# Given task:
Beneath this task is a listing. State how many of its lines include the string "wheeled", giving nothing but the number.

===

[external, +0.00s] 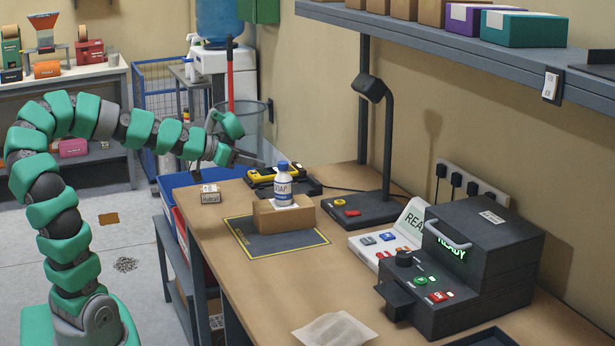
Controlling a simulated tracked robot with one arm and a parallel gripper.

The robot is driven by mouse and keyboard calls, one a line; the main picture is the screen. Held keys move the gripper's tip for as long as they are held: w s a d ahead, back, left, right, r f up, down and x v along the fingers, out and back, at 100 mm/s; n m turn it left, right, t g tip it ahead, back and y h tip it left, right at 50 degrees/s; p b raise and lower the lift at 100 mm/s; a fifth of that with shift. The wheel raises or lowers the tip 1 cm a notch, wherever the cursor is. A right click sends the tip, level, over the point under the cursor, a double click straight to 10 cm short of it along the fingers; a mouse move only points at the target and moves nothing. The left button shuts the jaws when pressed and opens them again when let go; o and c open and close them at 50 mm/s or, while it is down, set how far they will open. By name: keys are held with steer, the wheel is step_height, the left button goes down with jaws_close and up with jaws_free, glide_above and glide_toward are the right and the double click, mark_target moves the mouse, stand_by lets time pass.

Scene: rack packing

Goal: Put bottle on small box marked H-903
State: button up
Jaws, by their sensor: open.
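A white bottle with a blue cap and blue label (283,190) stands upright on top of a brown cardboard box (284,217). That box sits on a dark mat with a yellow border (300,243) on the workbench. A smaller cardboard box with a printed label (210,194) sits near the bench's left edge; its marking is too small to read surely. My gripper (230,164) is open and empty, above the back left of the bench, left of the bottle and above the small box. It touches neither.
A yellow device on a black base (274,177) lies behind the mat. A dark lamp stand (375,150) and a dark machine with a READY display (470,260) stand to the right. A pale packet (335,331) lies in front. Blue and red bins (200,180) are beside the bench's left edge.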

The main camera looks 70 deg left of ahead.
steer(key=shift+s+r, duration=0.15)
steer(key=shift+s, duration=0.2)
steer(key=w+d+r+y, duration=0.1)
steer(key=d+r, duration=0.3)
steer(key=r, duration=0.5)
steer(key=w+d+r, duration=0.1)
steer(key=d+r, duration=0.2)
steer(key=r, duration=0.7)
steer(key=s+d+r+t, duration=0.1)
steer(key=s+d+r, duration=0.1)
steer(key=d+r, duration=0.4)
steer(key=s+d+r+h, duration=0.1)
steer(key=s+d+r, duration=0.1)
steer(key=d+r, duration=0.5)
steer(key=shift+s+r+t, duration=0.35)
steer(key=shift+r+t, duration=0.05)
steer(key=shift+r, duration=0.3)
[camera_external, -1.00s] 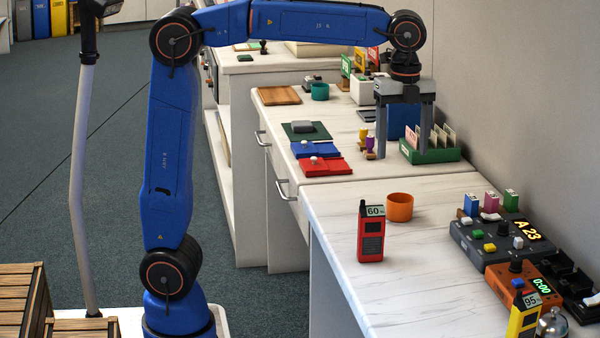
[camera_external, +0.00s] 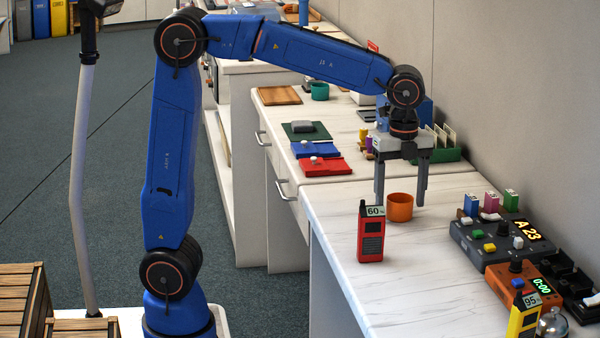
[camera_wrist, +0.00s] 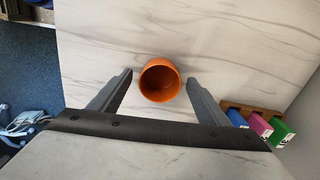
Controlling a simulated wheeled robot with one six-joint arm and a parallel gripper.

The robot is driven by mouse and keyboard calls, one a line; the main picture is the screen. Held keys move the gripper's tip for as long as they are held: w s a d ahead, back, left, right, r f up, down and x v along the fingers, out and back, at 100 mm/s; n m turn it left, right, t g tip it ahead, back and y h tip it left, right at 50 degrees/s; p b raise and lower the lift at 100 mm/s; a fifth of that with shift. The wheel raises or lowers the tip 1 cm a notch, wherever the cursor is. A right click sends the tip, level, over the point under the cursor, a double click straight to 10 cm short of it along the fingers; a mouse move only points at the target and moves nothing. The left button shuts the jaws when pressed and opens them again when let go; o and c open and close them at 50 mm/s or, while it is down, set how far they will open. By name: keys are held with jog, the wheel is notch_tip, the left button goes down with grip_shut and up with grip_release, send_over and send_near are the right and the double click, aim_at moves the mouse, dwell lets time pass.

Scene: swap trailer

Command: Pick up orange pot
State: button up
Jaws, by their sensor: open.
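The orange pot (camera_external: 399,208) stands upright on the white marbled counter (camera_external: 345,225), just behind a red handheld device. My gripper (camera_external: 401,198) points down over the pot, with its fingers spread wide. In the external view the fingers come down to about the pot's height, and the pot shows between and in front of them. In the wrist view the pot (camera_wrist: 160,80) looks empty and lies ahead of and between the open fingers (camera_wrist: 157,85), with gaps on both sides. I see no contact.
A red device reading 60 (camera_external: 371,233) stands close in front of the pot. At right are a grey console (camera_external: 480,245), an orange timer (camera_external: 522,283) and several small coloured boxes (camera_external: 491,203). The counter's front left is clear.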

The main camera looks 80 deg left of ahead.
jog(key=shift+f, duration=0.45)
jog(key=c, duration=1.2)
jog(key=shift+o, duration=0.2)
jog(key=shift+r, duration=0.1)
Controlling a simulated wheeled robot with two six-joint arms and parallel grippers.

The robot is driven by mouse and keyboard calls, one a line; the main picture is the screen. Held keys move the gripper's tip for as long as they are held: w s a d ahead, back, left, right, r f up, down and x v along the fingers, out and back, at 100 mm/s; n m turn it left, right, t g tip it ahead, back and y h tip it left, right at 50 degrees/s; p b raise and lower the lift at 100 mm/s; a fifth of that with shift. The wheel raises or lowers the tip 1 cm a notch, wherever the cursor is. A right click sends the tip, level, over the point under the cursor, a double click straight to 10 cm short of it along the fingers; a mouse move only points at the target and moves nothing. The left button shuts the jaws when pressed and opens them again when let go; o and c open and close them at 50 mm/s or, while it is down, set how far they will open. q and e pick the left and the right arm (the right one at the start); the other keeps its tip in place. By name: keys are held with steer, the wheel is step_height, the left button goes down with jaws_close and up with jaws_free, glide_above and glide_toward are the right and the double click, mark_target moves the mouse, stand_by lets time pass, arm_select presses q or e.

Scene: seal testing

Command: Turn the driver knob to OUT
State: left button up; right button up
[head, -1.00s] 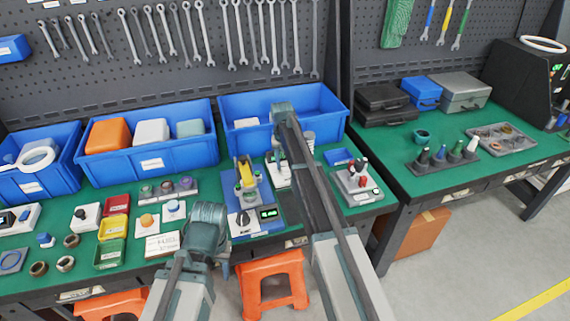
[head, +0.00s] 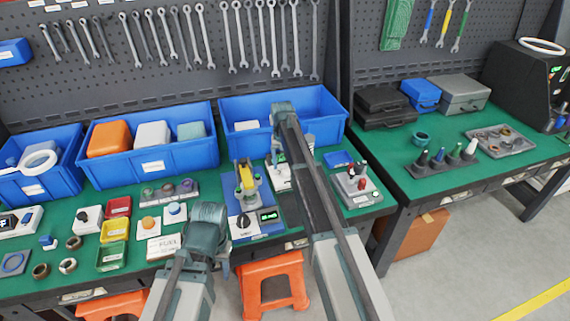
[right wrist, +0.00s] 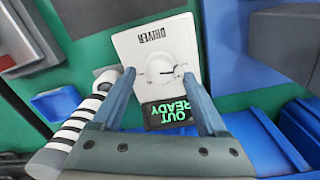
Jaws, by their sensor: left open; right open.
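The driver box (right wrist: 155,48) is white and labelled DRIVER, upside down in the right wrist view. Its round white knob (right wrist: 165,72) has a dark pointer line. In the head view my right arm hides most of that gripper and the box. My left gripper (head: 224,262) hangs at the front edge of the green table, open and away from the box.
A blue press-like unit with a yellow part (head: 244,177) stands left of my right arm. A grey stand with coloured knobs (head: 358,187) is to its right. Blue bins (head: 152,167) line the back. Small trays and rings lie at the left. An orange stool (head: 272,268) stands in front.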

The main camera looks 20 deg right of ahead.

===

# Exercise result:
2